Collected data:

════

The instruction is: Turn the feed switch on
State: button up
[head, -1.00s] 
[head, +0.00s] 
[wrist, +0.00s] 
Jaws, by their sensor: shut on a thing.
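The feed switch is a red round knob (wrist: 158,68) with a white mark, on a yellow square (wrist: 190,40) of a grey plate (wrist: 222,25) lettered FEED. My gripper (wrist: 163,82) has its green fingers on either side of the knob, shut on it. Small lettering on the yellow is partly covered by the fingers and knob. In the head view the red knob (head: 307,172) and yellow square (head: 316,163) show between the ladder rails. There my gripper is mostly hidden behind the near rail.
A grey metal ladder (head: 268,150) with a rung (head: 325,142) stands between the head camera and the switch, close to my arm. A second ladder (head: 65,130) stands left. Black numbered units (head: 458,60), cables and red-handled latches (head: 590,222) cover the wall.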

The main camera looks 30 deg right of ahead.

════

Exercise brief:
Reproduce every line above without error.

Reply to the task:
The instruction is: Turn the feed switch on
State: button up
[head, -1.00s] 
[head, +0.00s] 
[wrist, +0.00s] 
Jaws, by their sensor: shut on a thing.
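The feed switch is a red round knob (wrist: 158,68) with a white mark, on a yellow square (wrist: 190,40) of a grey plate (wrist: 222,25) lettered FEED. My gripper (wrist: 163,82) has its green fingers on either side of the knob, shut on it. Small lettering on the yellow is partly covered by the fingers and knob. In the head view the red knob (head: 307,172) and yellow square (head: 316,163) show between the ladder rails. There my gripper is mostly hidden behind the near rail.
A grey metal ladder (head: 268,150) with a rung (head: 325,142) stands between the head camera and the switch, close to my arm. A second ladder (head: 65,130) stands left. Black numbered units (head: 458,60), cables and red-handled latches (head: 590,222) cover the wall.

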The main camera looks 30 deg right of ahead.

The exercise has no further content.